CE QUI FRAPPE à l’écoute du Cosy Corner, c’est l’évidence qui traverse les deux heures d’écoute. On ne se demande pas vraiment comment c’est fait ni pourquoi, on suit les discussions de Médoc et Moguri en ayant l’impression d’être dans la même pièce, de pouvoir intervenir à n’importe quel moment. Ce ton leur était déjà propre lorsqu’ils travaillaient tous les deux chez Nolife, une chaîne de télévision spécialisée dans la culture japonaise qui possédait jusqu’en 2016 une importante section jeux vidéo.  Nolife, à l’instar du Cosy Corner, se plaisait à aborder ses sujets en profondeur, à prendre le temps nécessaire pour ne rien oublier. Médoc et Moguri écrivent des chroniques pour la chaîne, animent des émissions, produisent des sketchs, le tout en portant un regard curieux et malin sur le jeu vidéo. "Je pense qu'isolé, un jeu comme un livre, un film, ou encore un morceau de musique n'a qu'un intérêt très limité. C'est quand on le replace dans un contexte qu'un produit culturel devient vraiment intéressant (…) Du coup, je pense que n'importe quel jeu, même le pire, est intéressant parce qu'il a forcément quelque chose à dire", explique Moguri.
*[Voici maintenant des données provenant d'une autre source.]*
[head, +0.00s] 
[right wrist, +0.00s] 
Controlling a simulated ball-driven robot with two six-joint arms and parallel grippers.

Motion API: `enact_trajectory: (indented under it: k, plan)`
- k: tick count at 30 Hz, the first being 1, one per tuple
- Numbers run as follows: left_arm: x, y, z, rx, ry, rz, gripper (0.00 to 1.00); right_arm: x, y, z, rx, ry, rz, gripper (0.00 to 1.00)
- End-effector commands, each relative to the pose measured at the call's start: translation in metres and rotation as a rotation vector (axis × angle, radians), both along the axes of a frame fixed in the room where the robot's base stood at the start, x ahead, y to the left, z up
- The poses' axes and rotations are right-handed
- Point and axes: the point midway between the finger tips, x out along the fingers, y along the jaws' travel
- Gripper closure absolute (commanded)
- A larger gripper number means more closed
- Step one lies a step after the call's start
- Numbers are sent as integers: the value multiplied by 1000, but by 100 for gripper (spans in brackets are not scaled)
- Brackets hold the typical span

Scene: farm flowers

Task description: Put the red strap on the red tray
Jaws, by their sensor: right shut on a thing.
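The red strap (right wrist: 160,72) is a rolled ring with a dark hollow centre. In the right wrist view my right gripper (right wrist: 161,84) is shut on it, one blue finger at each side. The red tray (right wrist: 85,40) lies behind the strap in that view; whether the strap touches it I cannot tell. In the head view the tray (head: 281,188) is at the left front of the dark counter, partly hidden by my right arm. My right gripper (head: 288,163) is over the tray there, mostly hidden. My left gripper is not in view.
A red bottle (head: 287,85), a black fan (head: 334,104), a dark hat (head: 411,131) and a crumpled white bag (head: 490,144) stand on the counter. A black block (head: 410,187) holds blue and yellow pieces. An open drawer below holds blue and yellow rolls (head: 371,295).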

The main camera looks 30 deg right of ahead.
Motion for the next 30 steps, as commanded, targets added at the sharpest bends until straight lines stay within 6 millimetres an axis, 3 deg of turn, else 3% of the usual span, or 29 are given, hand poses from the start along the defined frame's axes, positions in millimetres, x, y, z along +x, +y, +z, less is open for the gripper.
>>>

Ce regard qu’ils se sont appliqués à porter de nombreuses années chez Nolife demeure l’essence du Cosy Corner.


Surprendre et se surprendre
 

LEUR JOURNALISME S'AVÈRE POINTU sans être technique. Ici, il passe par la discussion, le besoin d’échanger simplement pour voir ce qui peut émerger. Le format podcast assure une certaine liberté et la durée des épisodes varie selon les détours que peuvent prendre leurs conversations. Ainsi, si les différentes rubriques se sont précisées au fil des numéros, elles n’entravent en rien leur envie de s’attarder sur un sujet ou un autre. Les rubriques les plus spécifiques sont souvent les plus courtes, elles rythment l’émission et créent des points de repère. Mais si le Cosy Corner entraîne aussi rapidement l’auditeur, c’est principalement parce qu’il est surprenant malgré sa forme somme toute plutôt classique. Médoc et Moguri découvrent l’émission en même temps qu’ils la créent et leur plaisir est palpable. "Avant chaque épisode on prépare un petit conducteur, ne serait-ce que pour ne rien oublier. On y trouve juste le thème des différentes rubriques du numéro en cours. Avant l'enregistrement, ça nous permet aussi d'être sûrs qu'on ne va pas débarquer avec des sujets trop similaires, et de commencer à réfléchir un peu autour des thèmes abordés par l'autre, histoire de pouvoir rebondir plus efficacement. Mais on reste toujours très vague dans les conducteurs, parce qu'on tient à garder pas mal de découverte et de surprise."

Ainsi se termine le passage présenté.